Il copione del condannato, che non prevede varianti sul tema. La testa è meno libera, la creatività inceppata, gli eventi più forti di lui.
È un altro Berlusconi. Falco d’animo, ma con le ali tarpate.
Una telefonata di Putin lo ha scioccato. Tanto che agli europarlamentari ha confidato: “Putin me lo ha sempre detto: te la faranno pagare, ti faranno fare la fine della Timoshenko”.
Per la prima volta dal voto di fiducia torna la miscela esplosiva di rabbia sulla persecuzione giudiziaria e voglia di rivincita politica.

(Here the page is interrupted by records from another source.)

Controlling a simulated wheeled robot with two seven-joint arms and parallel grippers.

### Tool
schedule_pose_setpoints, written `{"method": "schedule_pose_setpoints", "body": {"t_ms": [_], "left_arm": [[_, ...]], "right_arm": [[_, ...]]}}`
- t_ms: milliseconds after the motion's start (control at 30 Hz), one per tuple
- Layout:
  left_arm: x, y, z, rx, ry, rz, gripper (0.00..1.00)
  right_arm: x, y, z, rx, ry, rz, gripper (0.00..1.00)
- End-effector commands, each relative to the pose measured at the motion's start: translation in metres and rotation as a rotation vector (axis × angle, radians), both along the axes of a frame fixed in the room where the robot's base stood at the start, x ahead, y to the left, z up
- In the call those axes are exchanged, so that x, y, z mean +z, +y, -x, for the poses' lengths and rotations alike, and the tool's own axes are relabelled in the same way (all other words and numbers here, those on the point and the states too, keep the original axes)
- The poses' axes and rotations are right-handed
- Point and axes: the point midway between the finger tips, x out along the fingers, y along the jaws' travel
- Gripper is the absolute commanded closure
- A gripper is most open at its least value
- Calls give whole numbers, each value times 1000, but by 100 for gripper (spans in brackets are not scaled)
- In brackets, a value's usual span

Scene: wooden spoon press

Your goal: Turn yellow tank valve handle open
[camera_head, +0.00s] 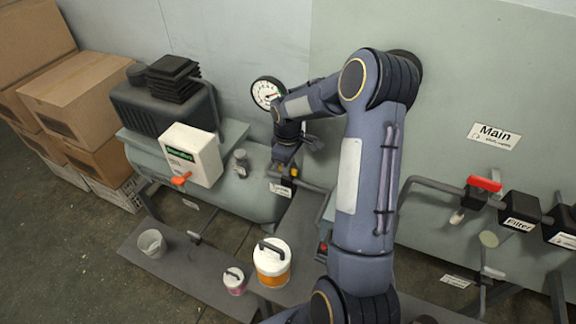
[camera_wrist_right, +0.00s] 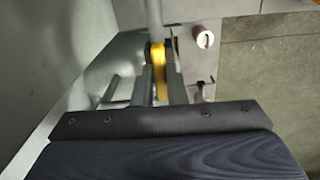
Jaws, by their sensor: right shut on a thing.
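The yellow valve handle (camera_head: 294,172) sits at the right end of the grey-green tank (camera_head: 262,206), by a pipe. My right gripper (camera_head: 285,164) reaches down to it, partly hiding the handle. In the right wrist view, the yellow handle (camera_wrist_right: 158,62) lies lengthwise between the two dark fingers of my right gripper (camera_wrist_right: 159,75), which is shut on it. The valve body behind the handle is mostly hidden. My left gripper is not in view.
A pressure gauge (camera_head: 267,93) stands close beside my right forearm. A white box (camera_head: 192,153) with an orange knob is left of the gripper. An orange-and-white bucket (camera_head: 271,262) stands below. A red valve handle (camera_head: 485,183) and a "Filter" block (camera_head: 519,211) are at right.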

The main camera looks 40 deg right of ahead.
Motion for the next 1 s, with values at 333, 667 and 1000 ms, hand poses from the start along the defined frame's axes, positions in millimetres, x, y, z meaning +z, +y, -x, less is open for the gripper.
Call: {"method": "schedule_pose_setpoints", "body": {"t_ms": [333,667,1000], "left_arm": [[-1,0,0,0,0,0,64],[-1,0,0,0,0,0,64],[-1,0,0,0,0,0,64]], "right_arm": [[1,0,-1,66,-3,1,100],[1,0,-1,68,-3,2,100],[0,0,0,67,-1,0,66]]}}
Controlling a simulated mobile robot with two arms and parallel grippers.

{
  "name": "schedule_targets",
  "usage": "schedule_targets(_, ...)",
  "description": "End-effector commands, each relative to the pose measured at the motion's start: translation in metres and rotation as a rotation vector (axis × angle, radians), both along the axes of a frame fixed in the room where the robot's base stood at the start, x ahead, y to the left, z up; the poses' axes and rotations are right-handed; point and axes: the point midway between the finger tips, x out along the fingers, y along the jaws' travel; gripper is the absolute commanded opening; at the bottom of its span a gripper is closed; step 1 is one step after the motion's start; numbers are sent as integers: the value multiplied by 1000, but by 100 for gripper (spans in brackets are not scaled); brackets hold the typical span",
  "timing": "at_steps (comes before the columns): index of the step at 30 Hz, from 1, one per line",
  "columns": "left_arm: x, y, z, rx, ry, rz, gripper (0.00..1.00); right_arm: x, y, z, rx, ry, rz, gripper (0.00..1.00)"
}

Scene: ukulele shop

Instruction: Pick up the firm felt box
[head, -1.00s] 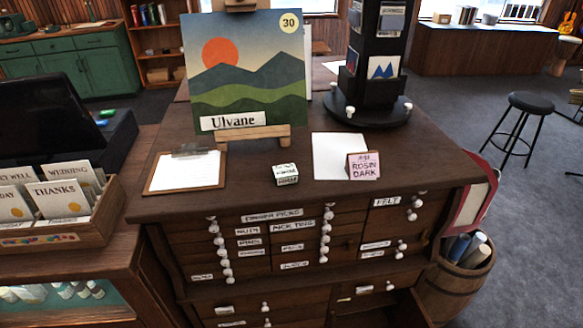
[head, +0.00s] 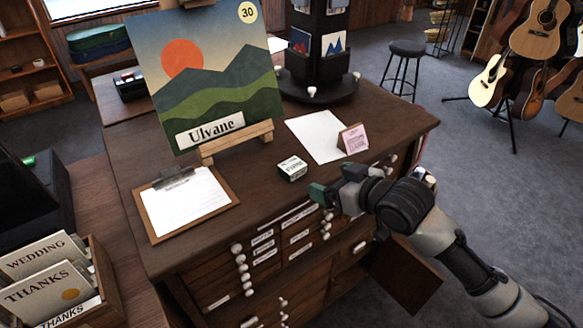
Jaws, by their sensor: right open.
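A small box (head: 292,166) with a white, dark-lettered top and darker sides lies on the dark wooden cabinet top (head: 262,190), near its front edge. It looks like the felt box, but its lettering is too small to read surely. My right gripper (head: 334,184) is open and empty, just to the right of the box and apart from it. Its arm comes in from the lower right. My left gripper is not in view.
A pink sign (head: 352,139) and a white sheet (head: 318,136) lie behind the box. A dark card rack (head: 318,50) stands at the back. Labelled drawers (head: 268,250) face front.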

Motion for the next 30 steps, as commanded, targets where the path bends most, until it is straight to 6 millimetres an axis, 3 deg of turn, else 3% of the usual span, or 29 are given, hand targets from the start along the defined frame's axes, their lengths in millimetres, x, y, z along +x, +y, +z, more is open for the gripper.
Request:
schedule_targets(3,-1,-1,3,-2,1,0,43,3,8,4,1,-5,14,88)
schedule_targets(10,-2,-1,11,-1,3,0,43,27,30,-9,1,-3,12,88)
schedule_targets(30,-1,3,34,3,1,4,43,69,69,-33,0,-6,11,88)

È come se l’ex premier si sentisse in due prigioni, stretto in una doppia limitazione della libertà .
I servizi sociali e il governo Letta, prigione nella quale lo hanno costretto i suoi.
È in questo coacervo di emozioni che, chiuso a palazzo Grazioli con Ghedini, chiede di alzare il tiro sull’ultima battaglia, quella sulla decadenza: “Deve essere chiaro — spiega — il senso dell’ingiustizia subita. Dobbiamo usare il dibattito parlamentare per parlare all’Europa di quello che è accaduto”.
Una tribuna, per portare il caso Berlusconi all’attenzione internazionale, denunciando che la sinistra pur di farlo fuori ha applicato una norma retroattiva.
È come se la settimana passata dal voto di fiducia sia servita a prendere coscienza di quello che è accaduto. Qualcosa è cambiato. E qualcosa cambierà .
A partire dalla soluzione della faida interna. Che il Cavaliere proverà a risolvere a modo suo, prendendo un po’ di tempo, annacquando gli organigrammi, in attesa di un colpo risolutivo.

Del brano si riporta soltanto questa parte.